On Friday, October 1, 2010, she was emailed an AP story mentioning that “officials think bin Laden involved in Europe plot”. Datelined Washington, the story reads: “Osama bin Laden emerged October 1 as possibly a key figure in the European terror plot, and officials said he may be flexing his muscles in a move to show a besieged al-Qaida remains strong and able to launch major attacks on western targets. U.S. counterterrorism officials said they believe that senior al-Qaida leaders, including bin Laden, were involved in the plan to strike several European cities in a coordinated assault.
“If bin Laden had a direct hand in the planning, it would be the most active role he has played in a terror plot since the 9/11 attacks, according to U.S. officials and analysts.
“A Pakistani intelligence official said Thursday that eight Germans and two British brothers are at the heart of the European terror plot, which is still in its early stages. One of the Britons was killed in a recent CIA missile strike, he said.
“Pakistan, Britain and Germany are tracking the suspects and intercepting their phone calls, the official told The Associated Press on condition of anonymity because he was not authorized to release the information to the media. U.S. officials have pressed Pakistan to increase its efforts to root out the militants hiding in the mountainous border region.

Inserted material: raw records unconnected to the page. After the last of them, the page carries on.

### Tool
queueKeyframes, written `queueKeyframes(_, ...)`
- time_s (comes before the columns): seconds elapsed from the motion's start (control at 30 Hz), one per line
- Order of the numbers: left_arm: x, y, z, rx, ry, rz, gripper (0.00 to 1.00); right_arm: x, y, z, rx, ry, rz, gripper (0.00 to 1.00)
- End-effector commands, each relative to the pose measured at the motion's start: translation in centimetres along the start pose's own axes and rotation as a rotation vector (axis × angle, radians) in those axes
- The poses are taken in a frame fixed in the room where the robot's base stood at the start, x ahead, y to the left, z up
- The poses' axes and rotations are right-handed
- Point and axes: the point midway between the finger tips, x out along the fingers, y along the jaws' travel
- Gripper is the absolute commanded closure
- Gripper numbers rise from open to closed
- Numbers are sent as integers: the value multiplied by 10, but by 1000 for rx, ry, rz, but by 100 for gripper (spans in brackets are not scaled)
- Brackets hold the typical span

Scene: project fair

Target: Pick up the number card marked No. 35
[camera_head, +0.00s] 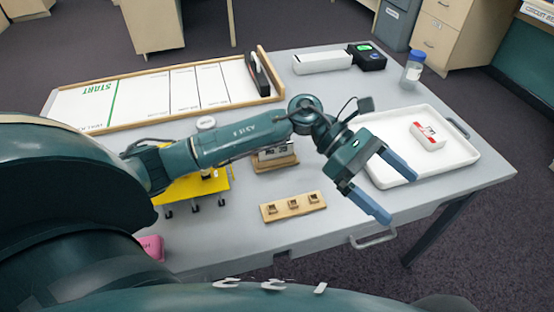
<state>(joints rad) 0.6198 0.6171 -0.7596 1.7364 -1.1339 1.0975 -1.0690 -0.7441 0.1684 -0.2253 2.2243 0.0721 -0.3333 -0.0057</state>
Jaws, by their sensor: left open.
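I cannot read a No. 35 on anything in view, so I cannot tell which thing is the number card. A small white block-like thing with red marks (428,137) lies in the white tray (464,157) at the right of the table. My left gripper (394,194) reaches in from the left. Its two blue-grey fingers are apart and empty, over the tray's near left edge and the table's front right part. The marked thing is beyond the fingers, apart from them. My right gripper is not in view.
On the grey table (345,222) are a wooden block with three sockets (293,207), a yellow wheeled thing (190,190) partly behind my arm, and a framed START board (140,96). A blue-capped bottle (412,72), a black box (367,58) and a white box (322,62) stand at the back.

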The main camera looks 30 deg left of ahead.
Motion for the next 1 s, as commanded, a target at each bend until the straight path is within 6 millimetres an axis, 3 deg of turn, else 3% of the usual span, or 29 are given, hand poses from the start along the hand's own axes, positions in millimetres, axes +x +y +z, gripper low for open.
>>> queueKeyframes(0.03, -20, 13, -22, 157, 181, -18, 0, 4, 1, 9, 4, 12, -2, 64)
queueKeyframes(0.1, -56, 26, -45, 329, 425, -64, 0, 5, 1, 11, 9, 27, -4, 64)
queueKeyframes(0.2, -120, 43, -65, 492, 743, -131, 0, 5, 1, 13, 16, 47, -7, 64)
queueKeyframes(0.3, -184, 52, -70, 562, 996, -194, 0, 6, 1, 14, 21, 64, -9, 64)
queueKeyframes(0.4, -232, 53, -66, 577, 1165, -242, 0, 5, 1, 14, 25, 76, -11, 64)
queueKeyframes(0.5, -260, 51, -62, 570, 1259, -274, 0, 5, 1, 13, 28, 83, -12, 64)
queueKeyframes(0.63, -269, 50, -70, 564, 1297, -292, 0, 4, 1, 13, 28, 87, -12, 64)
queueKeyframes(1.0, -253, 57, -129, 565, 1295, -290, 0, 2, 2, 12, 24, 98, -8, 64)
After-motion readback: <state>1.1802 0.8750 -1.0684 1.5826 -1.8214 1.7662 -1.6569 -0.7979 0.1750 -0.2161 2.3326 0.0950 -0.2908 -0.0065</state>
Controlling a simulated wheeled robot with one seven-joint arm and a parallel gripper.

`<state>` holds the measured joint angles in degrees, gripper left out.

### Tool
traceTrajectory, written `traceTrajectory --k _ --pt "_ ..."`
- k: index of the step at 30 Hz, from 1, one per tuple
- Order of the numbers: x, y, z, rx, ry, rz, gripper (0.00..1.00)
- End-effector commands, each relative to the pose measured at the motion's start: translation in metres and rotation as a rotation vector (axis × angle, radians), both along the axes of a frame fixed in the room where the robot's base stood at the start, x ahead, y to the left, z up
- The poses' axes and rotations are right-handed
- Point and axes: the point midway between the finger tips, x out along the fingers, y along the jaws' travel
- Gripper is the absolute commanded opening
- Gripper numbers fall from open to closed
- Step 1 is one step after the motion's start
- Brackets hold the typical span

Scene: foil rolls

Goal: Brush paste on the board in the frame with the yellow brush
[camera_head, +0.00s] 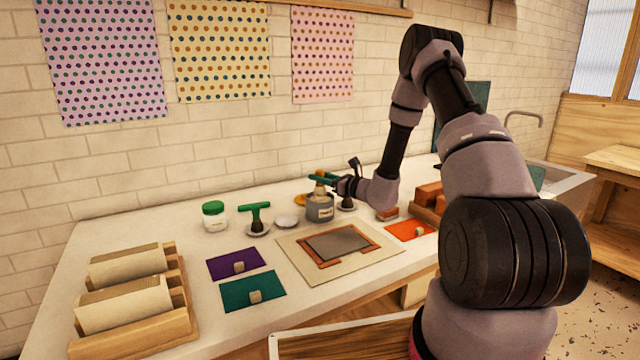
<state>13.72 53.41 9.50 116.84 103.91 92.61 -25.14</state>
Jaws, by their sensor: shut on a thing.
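The grey board (338,243) lies flat inside a brown frame (365,232) on a cream sheet (300,268) at the middle of the counter. A grey jar (320,211) with a pale label stands behind the board.
A green T-handled tool (255,216) stands on a dish left of the jar, near a green-lidded jar (214,216). Purple (236,262), teal (252,291) and orange (410,230) sheets lie around the board.

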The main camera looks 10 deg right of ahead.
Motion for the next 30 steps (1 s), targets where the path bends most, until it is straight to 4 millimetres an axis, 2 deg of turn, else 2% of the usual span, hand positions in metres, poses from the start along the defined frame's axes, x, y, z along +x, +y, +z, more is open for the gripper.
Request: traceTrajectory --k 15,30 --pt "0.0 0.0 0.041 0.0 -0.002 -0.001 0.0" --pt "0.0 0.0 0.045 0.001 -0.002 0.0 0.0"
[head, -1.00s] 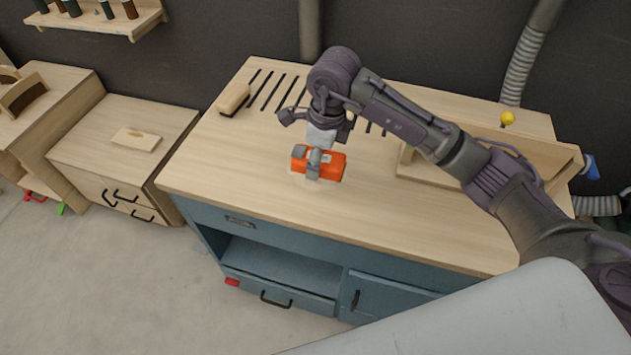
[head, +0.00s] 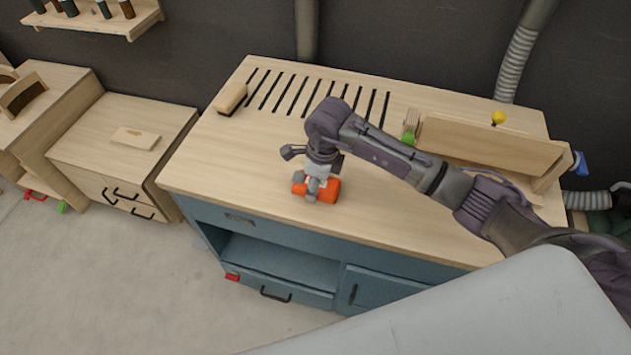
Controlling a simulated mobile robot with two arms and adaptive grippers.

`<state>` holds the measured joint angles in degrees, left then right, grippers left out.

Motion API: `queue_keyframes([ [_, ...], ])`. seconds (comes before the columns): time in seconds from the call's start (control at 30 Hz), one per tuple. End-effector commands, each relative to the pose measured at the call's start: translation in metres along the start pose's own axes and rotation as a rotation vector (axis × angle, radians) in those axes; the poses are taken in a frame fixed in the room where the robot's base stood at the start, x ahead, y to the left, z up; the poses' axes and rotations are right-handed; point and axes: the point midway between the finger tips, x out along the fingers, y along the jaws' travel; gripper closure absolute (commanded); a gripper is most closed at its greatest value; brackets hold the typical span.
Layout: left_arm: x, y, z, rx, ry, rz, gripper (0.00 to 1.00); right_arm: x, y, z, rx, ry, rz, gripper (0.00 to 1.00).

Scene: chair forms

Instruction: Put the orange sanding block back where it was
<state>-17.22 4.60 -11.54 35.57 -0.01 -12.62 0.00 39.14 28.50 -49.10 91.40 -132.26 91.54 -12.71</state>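The orange sanding block (head: 328,190) is over the front part of the wooden worktop (head: 230,160), near its front edge. My right gripper (head: 314,188) points down with its grey fingers across the block and is shut on it. The fingers hide the middle of the block. I cannot tell whether the block touches the worktop or is held just above it. My left gripper is not in view.
A wooden brush (head: 231,98) lies by the dark slots at the worktop's back left. A wooden rack (head: 490,146) and a green-handled brush (head: 409,133) are at the right. A low cabinet with a pale block (head: 135,137) stands left. The worktop's left half is mostly clear.

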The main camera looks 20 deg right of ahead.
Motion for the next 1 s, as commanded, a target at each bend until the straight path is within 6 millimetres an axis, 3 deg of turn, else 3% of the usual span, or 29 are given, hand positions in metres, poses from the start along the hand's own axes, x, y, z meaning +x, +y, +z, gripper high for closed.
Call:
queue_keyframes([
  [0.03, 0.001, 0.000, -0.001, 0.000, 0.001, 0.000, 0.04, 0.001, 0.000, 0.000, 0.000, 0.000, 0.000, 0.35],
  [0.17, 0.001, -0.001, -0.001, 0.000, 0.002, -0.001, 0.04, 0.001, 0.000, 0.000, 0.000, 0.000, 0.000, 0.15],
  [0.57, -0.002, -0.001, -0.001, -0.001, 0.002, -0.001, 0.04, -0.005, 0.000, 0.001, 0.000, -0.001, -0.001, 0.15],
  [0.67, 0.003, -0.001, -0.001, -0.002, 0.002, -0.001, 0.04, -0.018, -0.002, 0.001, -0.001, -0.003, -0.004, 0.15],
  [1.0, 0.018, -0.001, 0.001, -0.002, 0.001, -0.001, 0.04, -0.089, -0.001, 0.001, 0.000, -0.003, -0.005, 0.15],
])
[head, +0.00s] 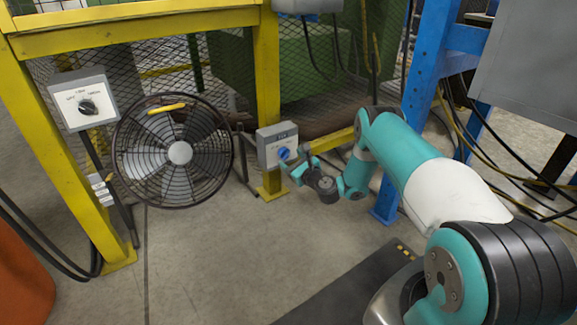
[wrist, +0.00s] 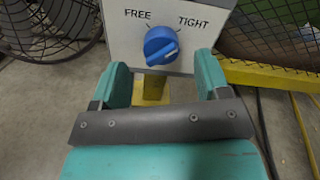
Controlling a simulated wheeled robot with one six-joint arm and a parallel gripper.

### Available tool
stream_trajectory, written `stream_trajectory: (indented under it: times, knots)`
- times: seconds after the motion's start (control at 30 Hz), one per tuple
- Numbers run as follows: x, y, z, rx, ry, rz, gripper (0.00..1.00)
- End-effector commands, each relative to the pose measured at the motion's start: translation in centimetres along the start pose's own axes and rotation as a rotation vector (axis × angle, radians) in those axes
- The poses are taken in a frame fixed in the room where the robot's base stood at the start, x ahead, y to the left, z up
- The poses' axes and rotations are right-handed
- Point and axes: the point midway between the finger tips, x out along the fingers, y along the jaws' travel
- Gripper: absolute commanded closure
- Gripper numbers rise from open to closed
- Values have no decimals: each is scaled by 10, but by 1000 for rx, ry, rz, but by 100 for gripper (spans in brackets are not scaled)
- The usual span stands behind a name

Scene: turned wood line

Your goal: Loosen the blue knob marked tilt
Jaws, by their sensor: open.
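The blue knob (wrist: 160,45) is on the front of a grey box (wrist: 118,45) and lies between the printed words FREE, upper left, and TIGHT, upper right. A pale mark on the knob seems to point up and right, toward TIGHT. In the head view the knob (head: 284,153) shows small on the box (head: 268,137), whose top label is too small to read. My gripper (wrist: 162,66) is open and empty, its teal fingers apart to the left and right, just short of the knob. In the head view my gripper (head: 295,168) is close in front of the knob.
A caged fan (head: 180,153) stands left of the box. A second control box (head: 82,98) with a black knob hangs on the yellow frame (head: 55,135). A yellow rail and mesh stand behind the knob box. Blue posts (head: 428,75) and loose cables are at right.

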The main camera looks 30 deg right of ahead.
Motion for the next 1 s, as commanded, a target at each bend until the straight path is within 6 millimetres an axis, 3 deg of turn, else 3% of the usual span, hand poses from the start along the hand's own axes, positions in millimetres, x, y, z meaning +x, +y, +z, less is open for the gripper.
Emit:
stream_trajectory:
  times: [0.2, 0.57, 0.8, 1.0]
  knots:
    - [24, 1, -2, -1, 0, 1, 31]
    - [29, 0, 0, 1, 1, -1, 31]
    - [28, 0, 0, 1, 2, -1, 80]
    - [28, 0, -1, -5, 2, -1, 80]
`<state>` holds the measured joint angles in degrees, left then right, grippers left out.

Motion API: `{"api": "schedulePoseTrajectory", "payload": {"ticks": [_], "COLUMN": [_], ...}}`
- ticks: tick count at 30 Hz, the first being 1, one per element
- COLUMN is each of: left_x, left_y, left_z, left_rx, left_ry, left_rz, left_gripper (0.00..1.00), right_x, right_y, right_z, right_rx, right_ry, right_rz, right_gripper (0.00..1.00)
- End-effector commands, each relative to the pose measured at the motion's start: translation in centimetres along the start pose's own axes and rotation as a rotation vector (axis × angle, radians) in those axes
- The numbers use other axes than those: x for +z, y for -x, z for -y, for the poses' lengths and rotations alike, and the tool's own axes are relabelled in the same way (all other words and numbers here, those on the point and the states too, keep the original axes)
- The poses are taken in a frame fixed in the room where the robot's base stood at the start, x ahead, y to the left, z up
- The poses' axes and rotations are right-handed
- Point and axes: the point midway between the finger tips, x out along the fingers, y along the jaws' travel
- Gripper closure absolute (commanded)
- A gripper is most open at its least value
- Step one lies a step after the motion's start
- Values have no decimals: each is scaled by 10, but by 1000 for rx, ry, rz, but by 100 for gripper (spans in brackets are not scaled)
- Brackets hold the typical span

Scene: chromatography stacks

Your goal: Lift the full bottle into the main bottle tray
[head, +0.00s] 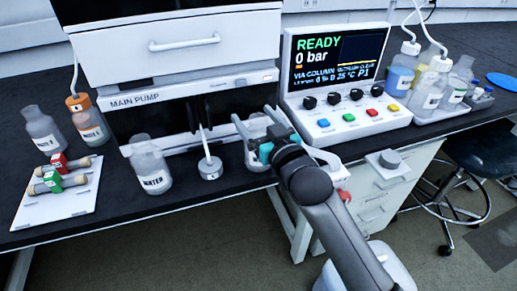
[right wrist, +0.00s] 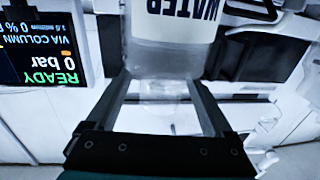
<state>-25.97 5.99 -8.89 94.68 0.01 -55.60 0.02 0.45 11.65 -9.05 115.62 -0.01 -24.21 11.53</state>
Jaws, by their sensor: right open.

“The U.S. has dramatically stepped up its missile attacks in North Waziristan, and is believed to have launched at least 21 this month. The covert campaign is largely carried out by CIA drones and has led to the deaths of a number of top militant leaders. “Pakistan has complained vocally about the program but is believed to provide intelligence assistance for at least some of the strikes.”